Das Zauberwort Newsroom
Als ich bei meinen Nachforschungen – ich war mittlerweile beim Schlagwort „integrierte Kommunikation“ angelangt – auf das Modell des Newsrooms gestoßen bin, dachte ich zunächst, ich habe den heiligen Gral gefunden. Nicht, weil das Konzept unbedingt neu ist, ganz im Gegenteil. In der deutschen Unternehmenskommunikation gibt es die Newsrooms seit rund 10 Jahren. Ich war deshalb so begeistert, weil das Modell so viele wissenschaftliche Kriterien zu erfüllen schien. Eine beinahe perfekte Umsetzung von Theorie in die Praxis.
So denken auch andere: Folgt man einer Umfrage des Hamburger Instituts für Management- und Wirtschaftsforschung (IMWF) von 161 Fach- und Führungskräften aus der PR- und Kommunikationsbranche im Dezember 2021, so haben dreiviertel der Befragten einen Newsroom in irgendeiner Form in ihrem Unternehmen verankert, stecken im Prozess der Umsetzung oder wünschen sich ein entsprechendes Konzept. Doch die Ernüchterung folgte auf dem Fuße. Schon bei der Suche nach anschaulichen Beispielen für erfolgreich umgesetzte Modelle fand ich nur immer wieder dieselben Namen mit den immer gleichen Kampagnen.
Wo liegen die Herausforderungen für die Unternehmen?
Offenbar scheint es gar nicht so einfach zu, einen Newsroom zu etablieren. Die Gründe dafür sind vielfältig. Zwei der wichtigsten Faktoren sind wie so oft Geld und Zeit: Die Etablierung eines Newsrooms bedeutet für viele Unternehmen eine vollständige Umstrukturierung, die nicht nur die Presse- oder Kommunikationsabteilungen betrifft, sondern auch viele Unternehmensbereiche bis in die Chefetagen hinein. Eine andere Umfrage des IMWF kommt zu dem Ergebnis, dass das Top-Management in strategischen Fragen zu 63 Prozent auf die Finanzen und das Controlling schaut, aber nur zur 36 Prozent auf die Kommunikation – hier werden Prioritäten deutlich.
Hinzu kommt natürlich die eigentlich Konzeption und Umsetzung: Wände einreißen, Barrieren überwinden – das sind die mal metaphorisch, mal auch buchstäblich gemeinten Wordings, die Newsroom-Anleitungen überschreiben. Aus einer kreativen Perspektive klingt das erst einmal super: Offene Räume, alte Strukturen entfernen, Abbau von Hierarchien. Doch nicht alle Mitarbeiter*innen eines Unternehmens reagieren positiv auf Change-Prozesse.

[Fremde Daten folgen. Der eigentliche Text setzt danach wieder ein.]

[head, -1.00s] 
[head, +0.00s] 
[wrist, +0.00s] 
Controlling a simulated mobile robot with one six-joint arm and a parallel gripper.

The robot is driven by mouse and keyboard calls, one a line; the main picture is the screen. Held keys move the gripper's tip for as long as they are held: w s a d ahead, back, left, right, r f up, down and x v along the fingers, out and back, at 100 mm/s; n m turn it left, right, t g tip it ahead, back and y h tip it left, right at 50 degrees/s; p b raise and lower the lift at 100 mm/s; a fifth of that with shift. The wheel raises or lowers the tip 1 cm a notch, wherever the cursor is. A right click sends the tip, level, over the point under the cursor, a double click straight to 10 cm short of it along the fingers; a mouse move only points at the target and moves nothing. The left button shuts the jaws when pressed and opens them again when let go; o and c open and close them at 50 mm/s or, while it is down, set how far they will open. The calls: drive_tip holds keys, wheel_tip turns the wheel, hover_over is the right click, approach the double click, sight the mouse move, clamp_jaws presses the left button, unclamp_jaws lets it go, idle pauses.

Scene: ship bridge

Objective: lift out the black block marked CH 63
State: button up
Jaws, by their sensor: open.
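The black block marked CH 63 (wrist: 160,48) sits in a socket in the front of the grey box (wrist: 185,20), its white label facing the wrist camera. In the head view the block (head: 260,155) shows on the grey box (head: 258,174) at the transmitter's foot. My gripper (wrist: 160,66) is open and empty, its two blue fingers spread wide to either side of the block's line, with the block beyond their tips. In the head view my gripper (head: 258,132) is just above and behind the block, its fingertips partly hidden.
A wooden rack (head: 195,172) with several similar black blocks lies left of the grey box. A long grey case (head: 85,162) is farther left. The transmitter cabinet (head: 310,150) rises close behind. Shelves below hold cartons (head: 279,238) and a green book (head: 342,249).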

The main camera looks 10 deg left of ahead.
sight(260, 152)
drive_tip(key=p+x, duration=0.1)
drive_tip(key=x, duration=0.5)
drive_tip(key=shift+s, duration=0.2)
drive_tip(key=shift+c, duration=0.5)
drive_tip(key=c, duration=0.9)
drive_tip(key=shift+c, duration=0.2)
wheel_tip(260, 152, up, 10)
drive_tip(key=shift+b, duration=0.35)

Einige bekommen Angst um ihren Arbeitsplatz. Andere fragen sich, warum etablierte, vermeintlich doch ganz gut funktionierende und ans Ziel führende Pfade nun verlassen werden müssen. Akzeptanzmanagement und eine gut aufgestellte interne Kommunikation ist an dieser Stelle das A und O.
Den Newsroom nicht als Selbstzweck begreifen
Treten wir einen Schritt zurück: Der Newsroom soll – auch wenn es in einigen Berichten einen gegenteiligen Eindruck macht – nicht Selbstzweck sein. Vielmehr geht es um die Integration und Verknüpfung von zuvor getrennt gedachten Unternehmensbereichen mit dem Ziel, die besseren Storys erzählen zu können.
Während das in kleinen und mittleren Unternehmen noch – vermeintlich – einfach klingt, sieht das bei großen Konzernen schon ganz anders aus. Die mannschaftsstarken Abteilungen sind hochgradig spezialisiert und müssen bereits einen Teil ihrer Ressourcen aufwenden, um sich innerhalb des Teams abzustimmen. Zudem ringen sie mit anderen Abteilungen um Mittel und so kommt es mitunter es mitunter eher zu einem Gegen- als einem Miteinander. Hier könnten Einzelmaßnahmen und Kampagnen – ein gemeinsames Intranet oder eine zusammengelegte Social Media-Redaktion – dazu führen, dass erste Barrieren abgebaut werden und mehr Verständnis für die Arbeit des anderen aufgebaut wird. Natürlich geht es auch hier um Veränderungen, jedoch nicht einem theoretischen Ideal folgend, sondern mit Hands-on Mentalität und festen Prozessen. Davon profitiert auch die Unternehmenskommunikation – und das vielleicht ganz ohne zuvor Aufklärungsarbeit über ihre Aufgaben und Zweck zu leisten, denn schließlich kommt es schnell zu sichtbaren Ergebnissen.
Mein Fazit: Es muss nicht immer gleich der große, abstrakte Wurf sein. Kleiner gedachte Maßnahmen, die Schritt für Schritt zu einer integrierten Kommunikation beitragen, führen ebenso ans Ziel.